April 14, 2023
Even though OTT and VOD are terms used pretty much interchangeably, that is not exactly correct. In fact, while having technological similarities, they are completely different.
OTT (Over the Top) technologies delivers multimedia content over the internet we all know, instead of cable TV and satellite broadcasts which the conventional media technologies use. So, and application that delivers multimedia content over internet is an OTT, and the infrastructure that such applications use is called an OTT infrastructure.
On the other hand, VOD (Video on Demand) covers content which the consumer hand-picks and chooses to watch. In conventional broadcasts, the consumer has to pick a network, and is confined to watching whatever is currently on. In VOD networks, they have the freedom to choose when and what to watch.
In this case, a model and the technology built upon it may be OTT, but not VOD. Such as the cases where TV broadcasts are delivered over internet. Or, it may be VOD but not OTT, exampled by the offering of content pools over cable TV.
Netflix is the first (and perhaps only) world-wide VOD platform. Of course, this is far from a coincidence. Netflix became what it is, because it cleared over certain technological hurdles, that were difficult to overcome back then. But, this difficulty is changing rapidly, and seems that it will continue to.
By technological barriers, I mean any technological obstacles preventing the provision of a good user experience. After all, the user makes use of this technology to have fun and gain enjoyment, and it is their right to be demanding.

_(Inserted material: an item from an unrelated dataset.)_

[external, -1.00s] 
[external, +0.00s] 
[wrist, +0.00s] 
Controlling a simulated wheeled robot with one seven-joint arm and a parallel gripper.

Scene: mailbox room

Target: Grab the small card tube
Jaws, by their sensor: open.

First such barrier is the transmission of high-quality multimedia content at rapid speeds. CDN technologies that manage this had existed before Netflix, namely Akamai. Akamai efficiently provided CDN services in B2B market long before Netflix came about. However, the problem was the costs of running such a service. It wasn’t reasonably possible for Netflix to pay the cost with a handful of dollars it got from its customers. Thus, Netflix established its own CDN infrastructure, and kept itself from bleeding money to Akamai.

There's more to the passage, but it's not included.